▸ **Exercise description**: Give the data again exactly, from its opening line through the line in which "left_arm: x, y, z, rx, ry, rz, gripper" appears.

▸ **Data excerpt**:
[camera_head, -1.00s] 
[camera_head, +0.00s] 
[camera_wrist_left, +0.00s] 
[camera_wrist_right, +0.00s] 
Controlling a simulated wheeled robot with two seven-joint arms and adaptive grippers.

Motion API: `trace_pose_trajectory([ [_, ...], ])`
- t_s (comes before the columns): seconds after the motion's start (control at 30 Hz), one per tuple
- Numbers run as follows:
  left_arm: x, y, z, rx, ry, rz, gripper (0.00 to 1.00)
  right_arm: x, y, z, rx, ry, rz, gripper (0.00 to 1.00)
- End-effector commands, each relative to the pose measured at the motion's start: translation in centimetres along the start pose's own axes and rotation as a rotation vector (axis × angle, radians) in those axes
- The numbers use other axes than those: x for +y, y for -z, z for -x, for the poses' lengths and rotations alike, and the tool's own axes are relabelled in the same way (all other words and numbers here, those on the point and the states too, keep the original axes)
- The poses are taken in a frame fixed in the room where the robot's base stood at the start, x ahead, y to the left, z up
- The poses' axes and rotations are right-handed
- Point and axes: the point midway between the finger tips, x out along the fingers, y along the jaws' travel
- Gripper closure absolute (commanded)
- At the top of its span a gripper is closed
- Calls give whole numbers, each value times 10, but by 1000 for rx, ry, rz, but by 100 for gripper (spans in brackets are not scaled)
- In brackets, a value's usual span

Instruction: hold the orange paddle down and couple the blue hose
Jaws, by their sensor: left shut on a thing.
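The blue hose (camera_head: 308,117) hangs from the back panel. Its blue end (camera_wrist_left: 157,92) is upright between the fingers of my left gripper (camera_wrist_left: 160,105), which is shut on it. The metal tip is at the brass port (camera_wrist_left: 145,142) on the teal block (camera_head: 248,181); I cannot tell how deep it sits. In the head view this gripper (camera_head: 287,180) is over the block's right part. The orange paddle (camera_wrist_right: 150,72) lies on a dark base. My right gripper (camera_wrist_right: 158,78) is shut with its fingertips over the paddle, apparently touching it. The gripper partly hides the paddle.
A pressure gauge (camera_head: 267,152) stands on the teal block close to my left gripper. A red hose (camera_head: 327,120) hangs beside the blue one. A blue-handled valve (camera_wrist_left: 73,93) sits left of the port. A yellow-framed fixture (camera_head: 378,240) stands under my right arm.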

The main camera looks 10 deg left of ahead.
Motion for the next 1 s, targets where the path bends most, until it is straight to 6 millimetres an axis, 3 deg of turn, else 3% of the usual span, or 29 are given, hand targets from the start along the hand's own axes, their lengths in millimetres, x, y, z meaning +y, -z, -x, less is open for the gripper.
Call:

▸ **Complete answer**:
[camera_head, -1.00s] 
[camera_head, +0.00s] 
[camera_wrist_left, +0.00s] 
[camera_wrist_right, +0.00s] 
Controlling a simulated wheeled robot with two seven-joint arms and adaptive grippers.

Motion API: `trace_pose_trajectory([ [_, ...], ])`
- t_s (comes before the columns): seconds after the motion's start (control at 30 Hz), one per tuple
- Numbers run as follows:
  left_arm: x, y, z, rx, ry, rz, gripper (0.00 to 1.00)

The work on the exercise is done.